Hal ini tidak disebabkan oleh kurangnya lembaga pendidikan yang dimiliki Muhammadiyah-ribuan lembaga Pendidikan dari yang paling rendah sampai yang paling tinggi telah dimiliki-, tetapi karena kurangnya proses pendidikan dalam arti peneladanan. Makna pendidikan telah menyempit menjadi sekadar pengajaran, sekadar transmisi pengetahuan.
Disisi lain, Muhammadiyah memiliki pesantren dan boarding school untuk mendidik santri. Tentu para santri kedepannya diharapkan mampu menjadi ahli dalam bidang agama yang dapat menjadi mundzirul-qaum. Tetapi faktanya, Pendidikan di pesantren dan boarding school kini tidak lagi fokus untuk pengajaran agama, tapi juga ilmu-ilmu sains, dll. Makna pesantren sekarang meluas menjadi lembaga Pendidikan berasrama bukan hanya Pendidikan agama, santri menjadi peserta didik yang belajar di pesantren/boarding school bukan hanya penuntut ilmu agama, ustadz adalah pengajar di pesantren/boarding school bukan hanya pengajar ilmu agama, kiyai adalah direktur pesantren/boarding school bukan hanya seorang alim saleh yang menjadi sentral figur yang diteladani.
Wajar saja bila kini kita dapati, sebagian alumni dari lembaga-lembaga Pendidikan Muhammadiyah tidak kompeten menjadi Imam dan khatib di masjid-masjid persyarikatan. Bahkan di tingkat daerah, pengurus terpaksa merekrut ustadz atau alumni dari ormas atau kelompok di luar Muhammadiyah yang memiliki kesamaan ideologi dengan Muhammadiyah untuk menjadi imam dan khatib di masjidnya. Sisi positifnya, selain menutup kekurangan hal ini juga menjadi strategi dalam me-muhammadiyah-kan yang belum menjadi Muhammadiyah. Sisi negatifnya, beberapa masjid yang dibangun oleh warga persyarikatan di atas tanah wakaf, kita dapati beralih keluar dari persyarikatan, mengikuti ustadz yang mengisi di sana.

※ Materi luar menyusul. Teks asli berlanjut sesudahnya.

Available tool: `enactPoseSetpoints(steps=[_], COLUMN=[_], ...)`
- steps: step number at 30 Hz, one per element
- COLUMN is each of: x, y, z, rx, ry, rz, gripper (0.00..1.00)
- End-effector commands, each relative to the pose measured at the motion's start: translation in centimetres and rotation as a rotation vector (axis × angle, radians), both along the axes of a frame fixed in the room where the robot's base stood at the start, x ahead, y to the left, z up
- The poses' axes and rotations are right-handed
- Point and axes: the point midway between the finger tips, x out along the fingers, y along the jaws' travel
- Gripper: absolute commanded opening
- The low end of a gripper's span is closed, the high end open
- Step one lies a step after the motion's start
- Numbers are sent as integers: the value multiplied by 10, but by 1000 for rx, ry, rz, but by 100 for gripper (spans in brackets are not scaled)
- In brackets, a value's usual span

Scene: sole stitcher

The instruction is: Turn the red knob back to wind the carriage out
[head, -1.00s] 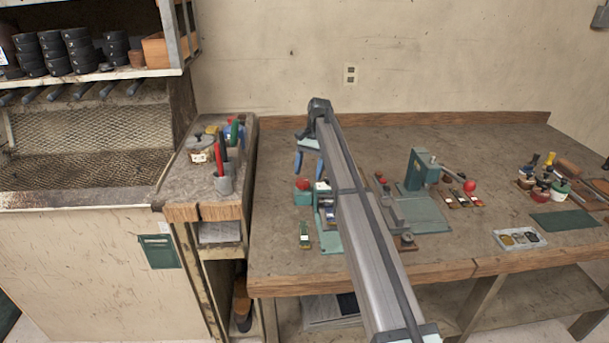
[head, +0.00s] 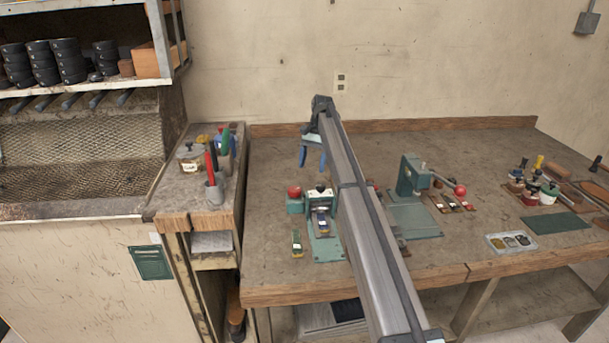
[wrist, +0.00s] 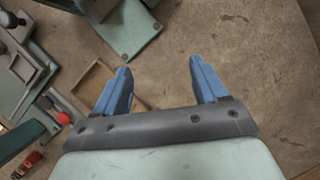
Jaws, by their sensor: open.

Maka kaderisasi ulama dan muballigh di Muhammadiyah menjadi urgen dan esensial. Ini merupakan tantangan dan tanggungjawab bagi pengurus dan kader di setiap tingkat.
Upaya untuk memenuhi hal itu sudah telah dilakukan persyarikatan dengan pendirian PUTM (Pendidikan Ulama Tarjih Muhammadiyah), kerjasama dengan Ma’had Ali binaan AMCF, pengadaan pelatihan dan workshop, dll. Tetapi sejauh ini hasilnya belum lagi menjawab kebutuhan yang diperlukan di seluruh binaan persyarikatan. Ditambah lagi minat warga yang masih rendah menyambut program yang ada.
Dalam suatu kesempatan, KH Muhyiddin Junaidi pernah mengatakan bahwa salah satu kesalahan persyarikatan di masa lalu adalah banyak mengirim kader-kader ke barat untuk ilmu umum, dan kurang mengirim ke timur tengah untuk ilmu agama.
Maka diharapkan kader-kader ulama yang belajar di luar negeri yang jumlahnya masih sedikit itu untuk kembali ke persyarikatan. Khususnya dari mereka yang berlatar belakang Muhammadiyah, ataupun yang aktif di PCIM. Bukan sekadar kembali, tetapi diharapkan juga untuk menggandakan diri, mengkader anak didik, menyebarkan ilmu yang telah didapat selama studi di luar negeri. Demikian yang dilakukan dan dicontohkan KH. Ahmad Dahlan, KH. Mas Mansur, Buya Hamka, Buya Yunahar, dll.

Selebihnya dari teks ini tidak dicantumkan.